Friday, August 22, 2008

Booklist gives SMOGTOWN a Starred Review

The September 1 issue of Booklist offers a rave starred review of Smogtown: The Long-Burning History of Pollution in Los Angeles, by Chip Jacobs and William J. Kelly:

"Remember those great 1950s horror movies, when some superpowerful creature menaced a city while the citizens panicked, law enforcement officials bumbled, politicians pontificated, and plucky scientists worked at a fever pitch to find something, anything, to kill the monster? That’s pretty much the feel of this remarkably entertaining and informative chronicle of the birth and—so far—inexorable evolution of smog. On July 8, 1943, smog attacked Los Angeles without warning (well, not much warning).
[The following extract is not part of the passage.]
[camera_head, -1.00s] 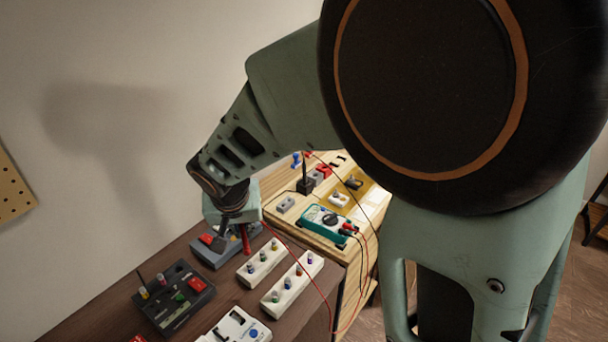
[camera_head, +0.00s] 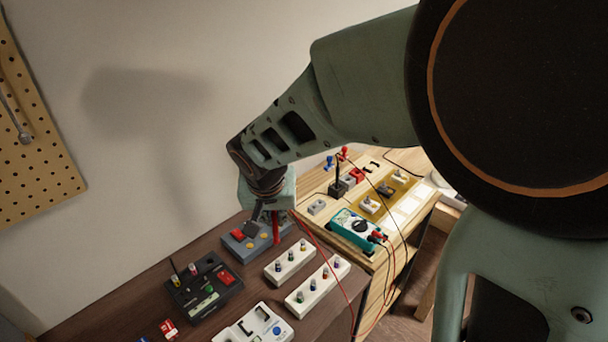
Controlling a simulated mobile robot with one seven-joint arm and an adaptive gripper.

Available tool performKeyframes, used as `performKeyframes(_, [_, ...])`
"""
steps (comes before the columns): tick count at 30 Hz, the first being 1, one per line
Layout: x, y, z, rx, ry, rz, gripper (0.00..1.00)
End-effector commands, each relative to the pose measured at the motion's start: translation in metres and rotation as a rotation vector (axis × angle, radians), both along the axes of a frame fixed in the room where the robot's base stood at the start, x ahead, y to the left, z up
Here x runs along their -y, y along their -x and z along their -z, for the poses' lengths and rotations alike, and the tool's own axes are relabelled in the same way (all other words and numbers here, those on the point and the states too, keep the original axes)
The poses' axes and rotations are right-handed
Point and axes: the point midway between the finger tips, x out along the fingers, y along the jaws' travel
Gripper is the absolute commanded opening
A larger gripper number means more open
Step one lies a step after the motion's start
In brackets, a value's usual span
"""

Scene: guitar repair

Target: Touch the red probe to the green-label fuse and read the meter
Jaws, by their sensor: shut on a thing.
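My gripper (camera_head: 268,205) points down above the grey box at the back of the dark bench. It is shut on the red probe (camera_head: 276,226), whose red body shows below it. The probe's tip is hard to make out. A fuse with a green label (camera_head: 299,297) stands at the near left end of the front white rack (camera_head: 290,306), apart from the probe. The teal meter (camera_head: 347,219) lies on the light wooden bench to the right. Its reading is too small to tell.
A second white rack (camera_head: 270,275) with several fuses stands behind the first. The grey box (camera_head: 238,251) is under my gripper. A black tray (camera_head: 187,311) and a white device (camera_head: 240,333) lie nearer. A red lead (camera_head: 328,257) hangs from the probe.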

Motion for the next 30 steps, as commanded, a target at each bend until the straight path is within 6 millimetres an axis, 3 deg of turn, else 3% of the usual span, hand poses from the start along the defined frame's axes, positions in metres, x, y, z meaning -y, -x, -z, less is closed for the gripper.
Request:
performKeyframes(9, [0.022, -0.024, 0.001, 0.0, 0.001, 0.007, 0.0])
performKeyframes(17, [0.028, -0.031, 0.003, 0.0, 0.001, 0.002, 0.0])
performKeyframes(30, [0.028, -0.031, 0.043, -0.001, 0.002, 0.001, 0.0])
People didn’t know what to make of this gray mist that blanketed the city, and when it didn’t go away (or went away and then came back), the citizenry began to react in strange ways: there were rumors, for example, that this smelly cloud was some sort of chemical attack by the Japanese—less than a year after Pearl Harbor, this claim didn’t sound so silly. By 1947, when it looked like smog was here to stay, the governor of California created the country’s first smog agency. The following year, a documentary about smog was released in theaters, animated by some guy named Walt Disney, and a Pulitzer Prize–winning reporter was writing investigative pieces about the stinky mist. Later, smog helped launch Ralph Nader’s crusading career, and today it’s a central theme in the environmentalism movement. This book is just amazing, a gripping story well told, with the requisite plucky scientists (including Arie Haagen-Smit, a Dutch biochemist who was “the Elvis of his field”), hapless politicians, and a nebulous biochemical villain who just will not be stopped."